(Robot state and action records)
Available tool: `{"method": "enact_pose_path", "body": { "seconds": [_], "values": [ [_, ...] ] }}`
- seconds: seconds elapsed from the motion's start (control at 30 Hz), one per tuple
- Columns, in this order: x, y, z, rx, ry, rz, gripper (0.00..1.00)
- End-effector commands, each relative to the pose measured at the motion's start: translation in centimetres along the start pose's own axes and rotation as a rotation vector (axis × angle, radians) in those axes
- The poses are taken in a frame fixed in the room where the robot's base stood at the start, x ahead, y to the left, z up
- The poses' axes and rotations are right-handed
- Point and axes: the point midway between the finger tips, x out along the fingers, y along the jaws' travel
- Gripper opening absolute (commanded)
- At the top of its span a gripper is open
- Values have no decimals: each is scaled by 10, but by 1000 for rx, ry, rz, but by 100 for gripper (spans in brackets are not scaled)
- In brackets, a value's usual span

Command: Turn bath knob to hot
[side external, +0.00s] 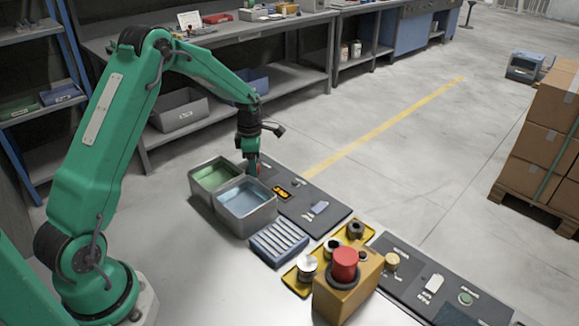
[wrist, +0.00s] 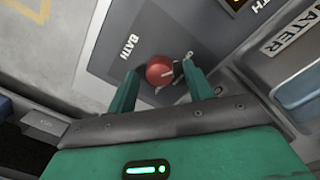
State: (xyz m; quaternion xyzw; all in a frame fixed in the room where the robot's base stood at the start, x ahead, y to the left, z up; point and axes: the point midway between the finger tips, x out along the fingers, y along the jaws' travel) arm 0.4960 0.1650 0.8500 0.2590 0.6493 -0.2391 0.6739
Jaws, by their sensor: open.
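The red bath knob (wrist: 160,71) sits on a dark grey panel (wrist: 118,60) beside the label BATH. A pale pointer line shows on the knob. In the wrist view my gripper (wrist: 163,80) is open, with its two green fingers on either side of the knob. I cannot tell whether a finger touches it. In the side external view my gripper (side external: 252,170) points down at the far end of the panel, beside the two baths. Only a bit of red from the knob (side external: 257,168) shows there, and my gripper hides the rest.
Two metal baths stand close by, one with green liquid (side external: 213,175) and one with bluish liquid (side external: 243,198); a WATER label (wrist: 288,35) is on the near one. An orange display (side external: 281,193) is on the panel.

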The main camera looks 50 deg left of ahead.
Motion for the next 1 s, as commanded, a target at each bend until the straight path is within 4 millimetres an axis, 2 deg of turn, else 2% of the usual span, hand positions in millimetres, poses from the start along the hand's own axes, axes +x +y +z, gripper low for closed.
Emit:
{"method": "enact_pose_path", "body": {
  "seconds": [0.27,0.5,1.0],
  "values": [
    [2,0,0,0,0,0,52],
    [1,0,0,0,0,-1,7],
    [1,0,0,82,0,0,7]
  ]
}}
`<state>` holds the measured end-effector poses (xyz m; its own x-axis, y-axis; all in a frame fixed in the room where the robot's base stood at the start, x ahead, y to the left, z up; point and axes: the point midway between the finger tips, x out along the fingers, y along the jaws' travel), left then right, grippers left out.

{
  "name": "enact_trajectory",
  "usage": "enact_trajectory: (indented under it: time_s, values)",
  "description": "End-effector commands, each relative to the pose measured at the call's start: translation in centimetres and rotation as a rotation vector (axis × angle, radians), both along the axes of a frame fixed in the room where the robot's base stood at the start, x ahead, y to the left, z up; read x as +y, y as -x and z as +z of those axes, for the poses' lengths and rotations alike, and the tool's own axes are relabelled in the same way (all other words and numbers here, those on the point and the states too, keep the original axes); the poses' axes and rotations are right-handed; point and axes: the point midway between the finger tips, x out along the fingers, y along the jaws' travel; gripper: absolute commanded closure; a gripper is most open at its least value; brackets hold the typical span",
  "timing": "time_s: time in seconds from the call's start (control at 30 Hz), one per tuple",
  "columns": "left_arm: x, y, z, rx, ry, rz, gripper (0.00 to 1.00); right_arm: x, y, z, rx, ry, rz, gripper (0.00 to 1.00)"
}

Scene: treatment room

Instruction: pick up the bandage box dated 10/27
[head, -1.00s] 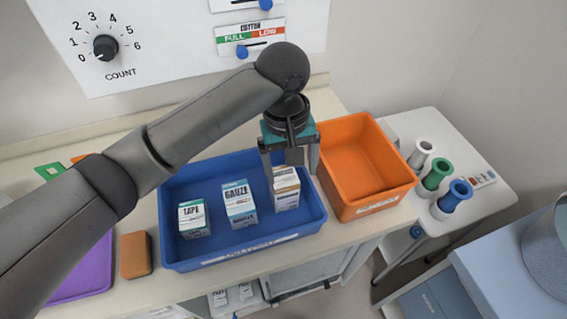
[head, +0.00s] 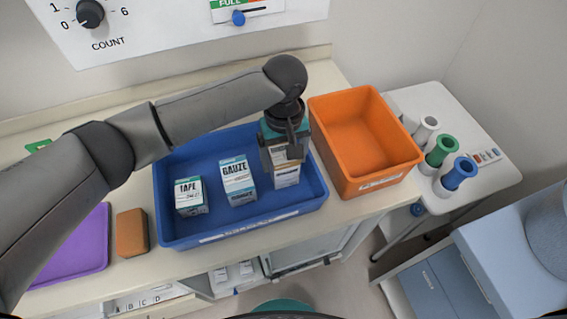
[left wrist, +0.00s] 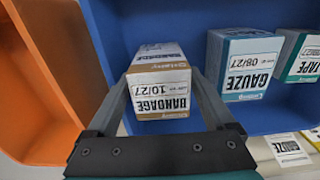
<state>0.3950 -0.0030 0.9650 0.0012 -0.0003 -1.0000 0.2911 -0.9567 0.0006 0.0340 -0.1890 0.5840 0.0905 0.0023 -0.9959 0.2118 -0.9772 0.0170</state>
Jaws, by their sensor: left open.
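The bandage box (head: 286,178), white with a tan-brown band, stands at the right end of the blue tray (head: 218,219). In the left wrist view the bandage box (left wrist: 160,93) reads BANDAGE 10/27, upside down. My left gripper (head: 285,158) is over the box from above and hides its upper part in the head view. In the left wrist view the left gripper (left wrist: 158,82) is open, with one finger on each side of the box. I cannot tell if the fingers touch it. My right gripper is not in view.
A gauze box (head: 238,180), dated 08/27 in the wrist view, and a tape box (head: 190,196) stand left in the tray. An empty orange bin (head: 352,188) stands close on the right. A brown block (head: 131,232) and purple tray (head: 82,252) lie left.

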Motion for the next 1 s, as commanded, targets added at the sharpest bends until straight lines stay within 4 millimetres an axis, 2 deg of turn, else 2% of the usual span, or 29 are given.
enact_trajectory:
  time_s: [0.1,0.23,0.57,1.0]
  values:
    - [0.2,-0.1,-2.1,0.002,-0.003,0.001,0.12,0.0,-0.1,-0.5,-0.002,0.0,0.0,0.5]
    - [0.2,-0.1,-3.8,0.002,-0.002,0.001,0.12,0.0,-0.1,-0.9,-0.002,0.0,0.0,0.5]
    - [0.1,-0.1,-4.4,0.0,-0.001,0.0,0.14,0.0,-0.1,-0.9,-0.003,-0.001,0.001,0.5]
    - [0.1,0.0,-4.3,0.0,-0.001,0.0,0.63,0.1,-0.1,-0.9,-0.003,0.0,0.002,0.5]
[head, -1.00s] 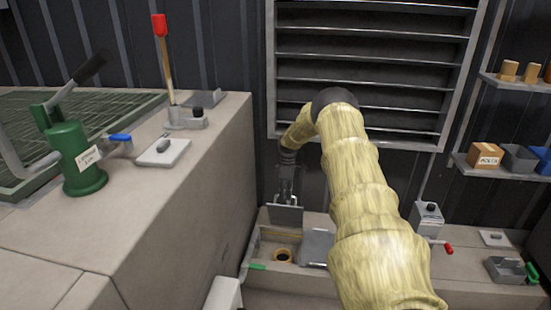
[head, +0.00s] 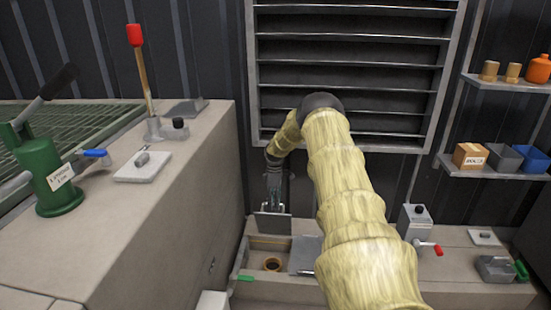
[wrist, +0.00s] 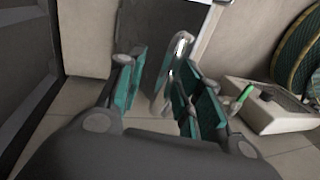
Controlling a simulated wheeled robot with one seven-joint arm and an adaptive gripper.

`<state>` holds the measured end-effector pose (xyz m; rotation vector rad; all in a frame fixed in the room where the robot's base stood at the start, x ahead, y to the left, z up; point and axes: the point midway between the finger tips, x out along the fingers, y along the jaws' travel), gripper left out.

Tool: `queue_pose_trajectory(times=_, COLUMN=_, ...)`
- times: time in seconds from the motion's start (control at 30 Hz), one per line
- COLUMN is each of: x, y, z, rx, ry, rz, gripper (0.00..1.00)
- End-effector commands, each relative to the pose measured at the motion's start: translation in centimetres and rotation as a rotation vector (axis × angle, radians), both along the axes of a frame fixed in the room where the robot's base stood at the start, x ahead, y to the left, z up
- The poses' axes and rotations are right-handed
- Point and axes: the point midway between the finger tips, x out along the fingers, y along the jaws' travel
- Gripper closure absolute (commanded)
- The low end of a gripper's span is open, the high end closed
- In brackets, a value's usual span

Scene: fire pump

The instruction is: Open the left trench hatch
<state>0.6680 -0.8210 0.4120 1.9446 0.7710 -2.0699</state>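The left hatch is a grey plate (head: 272,223) standing steeply tilted at the back of the trench in the head view. The trench opening before it is uncovered, with a brass-coloured ring (head: 271,265) inside. My gripper (head: 274,203) is right above and behind the plate. In the wrist view my gripper's teal-padded fingers (wrist: 160,75) are apart on both sides of a metal loop handle (wrist: 173,72). The handle is nearer the right finger; contact cannot be told. A dark grey panel (wrist: 157,38), likely the hatch, is behind it. Another grey plate (head: 304,255) lies right of the opening.
A louvred wall panel (head: 345,75) is behind my arm. A concrete block with a green hand pump (head: 58,178) and a red-topped lever (head: 135,36) stands at left. A grey box with a red-handled lever (head: 425,246) is right of my arm. Shelves (head: 500,170) hold boxes.

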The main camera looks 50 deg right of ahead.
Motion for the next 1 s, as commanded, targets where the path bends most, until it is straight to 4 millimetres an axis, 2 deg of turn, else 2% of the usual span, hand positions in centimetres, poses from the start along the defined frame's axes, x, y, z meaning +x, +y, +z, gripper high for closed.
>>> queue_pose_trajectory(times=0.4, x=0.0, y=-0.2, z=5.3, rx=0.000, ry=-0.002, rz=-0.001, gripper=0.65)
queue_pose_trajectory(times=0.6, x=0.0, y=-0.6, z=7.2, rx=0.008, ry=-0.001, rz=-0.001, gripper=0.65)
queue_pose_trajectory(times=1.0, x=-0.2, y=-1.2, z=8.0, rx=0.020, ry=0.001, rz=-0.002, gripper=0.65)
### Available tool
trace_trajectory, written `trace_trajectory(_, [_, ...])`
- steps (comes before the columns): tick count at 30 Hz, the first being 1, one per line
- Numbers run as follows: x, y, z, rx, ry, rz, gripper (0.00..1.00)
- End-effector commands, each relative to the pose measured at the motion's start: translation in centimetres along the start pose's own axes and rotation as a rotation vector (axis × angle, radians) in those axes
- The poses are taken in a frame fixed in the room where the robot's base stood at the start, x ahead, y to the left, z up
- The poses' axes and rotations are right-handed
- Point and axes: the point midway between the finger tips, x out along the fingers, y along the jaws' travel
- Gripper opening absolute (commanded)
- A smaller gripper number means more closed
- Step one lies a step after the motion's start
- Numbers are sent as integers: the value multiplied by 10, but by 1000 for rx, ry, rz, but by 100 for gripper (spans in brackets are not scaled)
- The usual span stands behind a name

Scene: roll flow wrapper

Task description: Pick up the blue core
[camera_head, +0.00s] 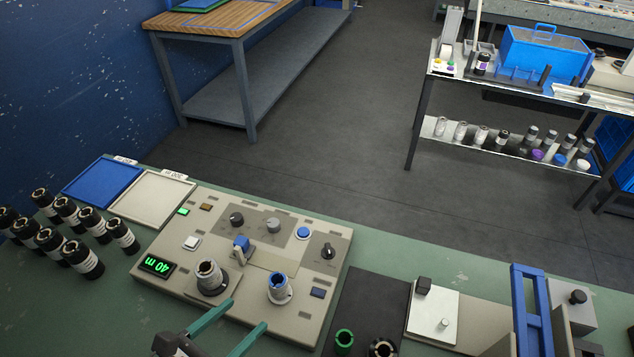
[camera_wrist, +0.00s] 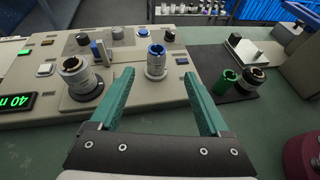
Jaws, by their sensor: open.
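The blue core (camera_head: 279,288) is a short pale grey cylinder with a blue ring at its top. It stands upright on the beige machine panel (camera_head: 225,222), on a round flange. In the wrist view the blue core (camera_wrist: 156,62) is beyond the fingertips, roughly centred between them. My gripper (camera_head: 244,314) has two teal fingers, spread apart with nothing between them. In the wrist view my gripper (camera_wrist: 159,75) points towards the core from the front and touches nothing that I can see.
A green core (camera_head: 344,341) and a dark one (camera_head: 382,347) stand on a black mat (camera_head: 366,300) to the right. Several black rolls (camera_head: 83,260) stand at left, near blue (camera_head: 103,184) and white trays (camera_head: 152,199).

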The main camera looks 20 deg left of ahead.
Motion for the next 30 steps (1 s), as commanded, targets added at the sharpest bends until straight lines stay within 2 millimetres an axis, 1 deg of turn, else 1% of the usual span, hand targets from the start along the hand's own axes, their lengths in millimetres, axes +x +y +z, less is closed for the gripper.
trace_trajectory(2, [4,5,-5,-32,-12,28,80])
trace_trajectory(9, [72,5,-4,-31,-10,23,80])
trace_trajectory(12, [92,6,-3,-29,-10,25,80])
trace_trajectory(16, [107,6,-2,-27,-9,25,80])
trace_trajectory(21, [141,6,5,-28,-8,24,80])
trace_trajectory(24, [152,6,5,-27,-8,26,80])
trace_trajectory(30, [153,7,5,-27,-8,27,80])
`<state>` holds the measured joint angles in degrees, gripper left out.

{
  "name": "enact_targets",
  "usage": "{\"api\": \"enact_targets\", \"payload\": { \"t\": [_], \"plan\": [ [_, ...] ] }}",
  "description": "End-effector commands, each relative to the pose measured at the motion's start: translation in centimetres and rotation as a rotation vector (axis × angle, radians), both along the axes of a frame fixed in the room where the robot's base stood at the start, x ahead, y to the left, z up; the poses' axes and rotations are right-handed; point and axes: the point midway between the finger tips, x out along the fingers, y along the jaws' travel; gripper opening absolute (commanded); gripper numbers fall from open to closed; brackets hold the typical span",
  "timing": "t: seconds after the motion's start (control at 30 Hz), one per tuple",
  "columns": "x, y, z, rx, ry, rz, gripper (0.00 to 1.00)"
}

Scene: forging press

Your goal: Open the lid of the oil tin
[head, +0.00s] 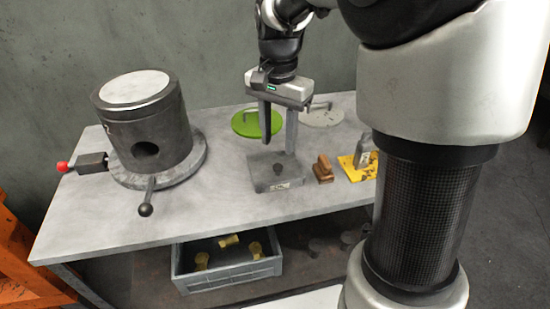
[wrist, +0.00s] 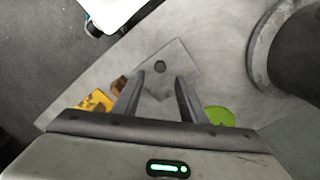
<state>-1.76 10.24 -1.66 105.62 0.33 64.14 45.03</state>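My gripper (head: 279,145) is open and empty, pointing down above the tin. In the wrist view the two fingers (wrist: 160,76) stand apart with the grey lid between and beyond them. I cannot tell the exact gap between fingertips and knob.
A dark cylindrical furnace-like pot (head: 150,135) with a ball-ended lever stands left. A green round lid (head: 247,123) and a grey one (head: 322,115) lie behind. Brown blocks (head: 323,168) and a yellow stand (head: 352,168) are close on the right. A grey crate (head: 228,271) sits below.

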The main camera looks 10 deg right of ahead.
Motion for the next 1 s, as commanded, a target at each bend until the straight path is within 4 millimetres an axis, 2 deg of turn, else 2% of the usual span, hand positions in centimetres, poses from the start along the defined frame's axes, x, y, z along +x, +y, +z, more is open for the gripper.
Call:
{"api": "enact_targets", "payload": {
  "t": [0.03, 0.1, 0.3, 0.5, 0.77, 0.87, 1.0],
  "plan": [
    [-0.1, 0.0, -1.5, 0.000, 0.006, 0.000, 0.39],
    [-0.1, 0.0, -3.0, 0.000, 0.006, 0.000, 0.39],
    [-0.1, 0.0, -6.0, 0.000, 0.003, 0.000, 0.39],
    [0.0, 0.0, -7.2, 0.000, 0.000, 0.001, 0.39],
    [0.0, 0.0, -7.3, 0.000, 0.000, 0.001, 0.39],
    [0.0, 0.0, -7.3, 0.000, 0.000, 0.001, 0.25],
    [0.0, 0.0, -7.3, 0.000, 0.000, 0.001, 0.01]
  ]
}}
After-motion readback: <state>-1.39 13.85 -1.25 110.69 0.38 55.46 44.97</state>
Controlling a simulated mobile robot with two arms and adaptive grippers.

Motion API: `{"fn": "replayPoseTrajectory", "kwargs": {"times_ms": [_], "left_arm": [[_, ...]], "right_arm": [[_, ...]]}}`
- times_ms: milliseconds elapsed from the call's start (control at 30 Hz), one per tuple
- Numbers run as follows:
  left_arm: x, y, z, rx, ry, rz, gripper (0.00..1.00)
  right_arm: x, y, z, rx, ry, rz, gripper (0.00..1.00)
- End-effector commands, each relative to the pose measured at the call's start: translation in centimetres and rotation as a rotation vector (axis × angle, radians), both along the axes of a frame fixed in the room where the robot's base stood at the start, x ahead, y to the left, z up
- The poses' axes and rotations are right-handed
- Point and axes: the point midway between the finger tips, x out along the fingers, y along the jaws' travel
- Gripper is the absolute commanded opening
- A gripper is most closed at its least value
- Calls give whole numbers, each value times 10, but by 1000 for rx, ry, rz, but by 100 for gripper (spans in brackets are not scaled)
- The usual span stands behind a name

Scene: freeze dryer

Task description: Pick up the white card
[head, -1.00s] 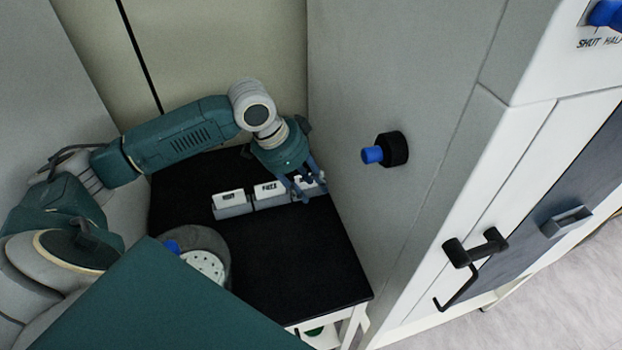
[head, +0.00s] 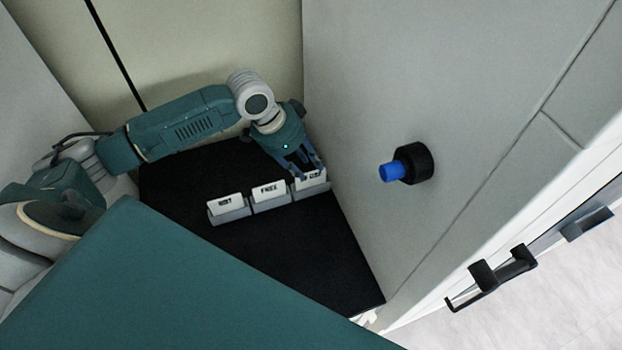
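Three white cards stand upright in small grey holders in a row on the black tabletop. The left card (head: 225,203) has a short dark label too small to read surely. The middle card (head: 269,191) seems to read "FREE". The right card (head: 309,182) is partly covered by my left gripper (head: 307,172), which points down at it from above. Its fingers are spread apart near the top of that card, and the card still sits in its holder (head: 314,190). Whether the fingers touch the card cannot be seen. My right gripper is out of view.
The black table (head: 290,250) is bare in front of the holders. A tall grey cabinet wall (head: 400,90) rises close to the right card, with a blue-and-black knob (head: 405,165). Black handles (head: 492,277) are at lower right. A wall is behind.

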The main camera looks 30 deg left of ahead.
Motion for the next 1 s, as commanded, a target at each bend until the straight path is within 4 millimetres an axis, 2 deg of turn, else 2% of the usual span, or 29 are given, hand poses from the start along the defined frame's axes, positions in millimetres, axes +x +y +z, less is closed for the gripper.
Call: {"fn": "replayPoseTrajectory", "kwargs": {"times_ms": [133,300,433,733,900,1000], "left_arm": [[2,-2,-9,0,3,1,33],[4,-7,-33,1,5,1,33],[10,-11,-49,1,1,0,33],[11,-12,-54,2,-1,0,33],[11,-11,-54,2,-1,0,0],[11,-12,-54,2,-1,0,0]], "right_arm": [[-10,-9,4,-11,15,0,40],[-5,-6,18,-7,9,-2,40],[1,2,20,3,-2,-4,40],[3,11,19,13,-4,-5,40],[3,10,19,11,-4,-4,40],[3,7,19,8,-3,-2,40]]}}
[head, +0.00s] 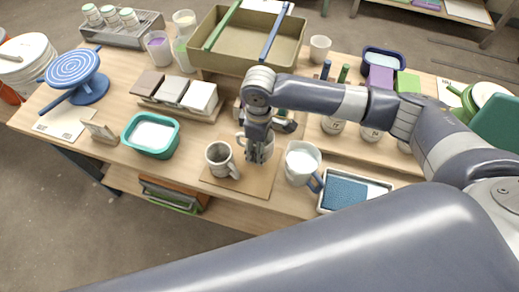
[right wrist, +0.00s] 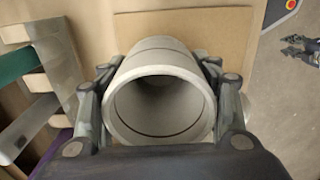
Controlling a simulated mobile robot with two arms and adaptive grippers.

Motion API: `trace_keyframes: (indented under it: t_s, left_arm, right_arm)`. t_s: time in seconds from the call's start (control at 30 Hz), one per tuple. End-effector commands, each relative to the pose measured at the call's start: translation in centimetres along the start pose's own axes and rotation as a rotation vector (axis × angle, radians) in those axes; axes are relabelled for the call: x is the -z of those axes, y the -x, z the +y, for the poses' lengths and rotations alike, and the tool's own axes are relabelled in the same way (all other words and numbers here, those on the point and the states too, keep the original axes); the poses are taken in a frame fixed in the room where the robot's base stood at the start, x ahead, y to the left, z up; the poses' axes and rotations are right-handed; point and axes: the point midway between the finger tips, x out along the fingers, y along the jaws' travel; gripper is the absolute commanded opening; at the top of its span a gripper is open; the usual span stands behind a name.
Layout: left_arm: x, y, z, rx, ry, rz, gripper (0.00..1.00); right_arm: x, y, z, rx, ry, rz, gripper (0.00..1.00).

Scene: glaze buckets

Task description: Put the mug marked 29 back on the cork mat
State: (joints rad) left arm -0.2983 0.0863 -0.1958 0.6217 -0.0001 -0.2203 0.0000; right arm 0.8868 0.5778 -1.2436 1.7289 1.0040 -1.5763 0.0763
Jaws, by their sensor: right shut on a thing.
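My right gripper (head: 259,155) points down over the right part of the cork mat (head: 233,187), its fingers shut on a pale grey mug (head: 268,147). In the right wrist view I look into this mug's (right wrist: 160,106) round, empty mouth, with a finger on each side. The cork mat (right wrist: 205,42) shows behind it; I cannot tell whether the mug touches it. No number is readable on it. A second grey mug (head: 217,155) stands upright on the mat, left of the gripper. A dark gripper, apparently my left (right wrist: 300,50), shows small at the right wrist view's edge; its opening is unclear.
A white mug with a blue handle (head: 301,160) stands close right of the mat. Beyond it is a tray with a blue pad (head: 350,192). A teal tub (head: 151,134) stands to the left. Sample tiles (head: 178,95) and a large olive bin (head: 250,62) are behind.

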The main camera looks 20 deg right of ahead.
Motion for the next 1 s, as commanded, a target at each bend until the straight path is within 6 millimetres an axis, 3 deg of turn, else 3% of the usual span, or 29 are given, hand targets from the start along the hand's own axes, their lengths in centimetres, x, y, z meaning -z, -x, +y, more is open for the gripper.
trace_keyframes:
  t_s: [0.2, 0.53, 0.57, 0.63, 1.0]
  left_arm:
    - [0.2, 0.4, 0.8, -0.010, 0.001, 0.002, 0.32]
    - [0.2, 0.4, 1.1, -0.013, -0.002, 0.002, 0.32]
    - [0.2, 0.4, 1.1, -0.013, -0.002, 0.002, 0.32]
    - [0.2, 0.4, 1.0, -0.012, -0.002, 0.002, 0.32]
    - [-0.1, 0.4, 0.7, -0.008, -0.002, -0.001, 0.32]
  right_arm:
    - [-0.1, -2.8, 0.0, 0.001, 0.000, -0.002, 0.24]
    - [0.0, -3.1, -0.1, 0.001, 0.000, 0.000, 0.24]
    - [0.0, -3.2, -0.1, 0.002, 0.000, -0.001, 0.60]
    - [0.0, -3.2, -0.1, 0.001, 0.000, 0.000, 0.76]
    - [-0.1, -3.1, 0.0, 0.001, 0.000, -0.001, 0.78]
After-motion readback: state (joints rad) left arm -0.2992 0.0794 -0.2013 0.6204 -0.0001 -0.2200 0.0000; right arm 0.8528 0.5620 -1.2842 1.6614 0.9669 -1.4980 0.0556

**Challenge:**
Exactly as written, quote the lines from the one that has "Motion for the next 1 s, as commanded, targets where" down to the one that has "- Numbers are", and include both.

**Completed task:**
Motion for the next 1 s, as commanded, targets where the path bends most, until it is straight to 4 millimetres an axis, 2 deg of turn, else 2% of the usual span, hand positions in centimetres, poses from the start along the defined frame's axes, x, y, z meaning +x, +y, +z, gripper high for closed.
>>> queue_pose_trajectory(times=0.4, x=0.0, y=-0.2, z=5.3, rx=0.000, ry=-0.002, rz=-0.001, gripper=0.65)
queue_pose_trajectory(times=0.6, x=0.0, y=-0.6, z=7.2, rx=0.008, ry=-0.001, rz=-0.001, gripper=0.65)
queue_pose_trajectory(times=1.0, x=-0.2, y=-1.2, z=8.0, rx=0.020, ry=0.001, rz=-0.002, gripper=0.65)
### Available tool
trace_trajectory, written `trace_trajectory(_, [_, ...])`
- steps (comes before the columns): tick count at 30 Hz, the first being 1, one per line
- Numbers run as follows: x, y, z, rx, ry, rz, gripper (0.00..1.00)
- End-effector commands, each relative to the pose measured at the motion's start: translation in centimetres along the start pose's own axes and rotation as a rotation vector (axis × angle, radians) in those axes
- The poses are taken in a frame fixed in the room where the robot's base stood at the start, x ahead, y to the left, z up
- The poses' axes and rotations are right-handed
- Point and axes: the point midway between the finger tips, x out along the fingers, y along the jaws' travel
- Gripper opening absolute (commanded)
- A smaller gripper number means more closed
- Step one lies a step after the motion's start
- Numbers are sent as integers: the value multiplied by 10, but by 1000 for rx, ry, rz, but by 100 for gripper (spans in brackets are not scaled)

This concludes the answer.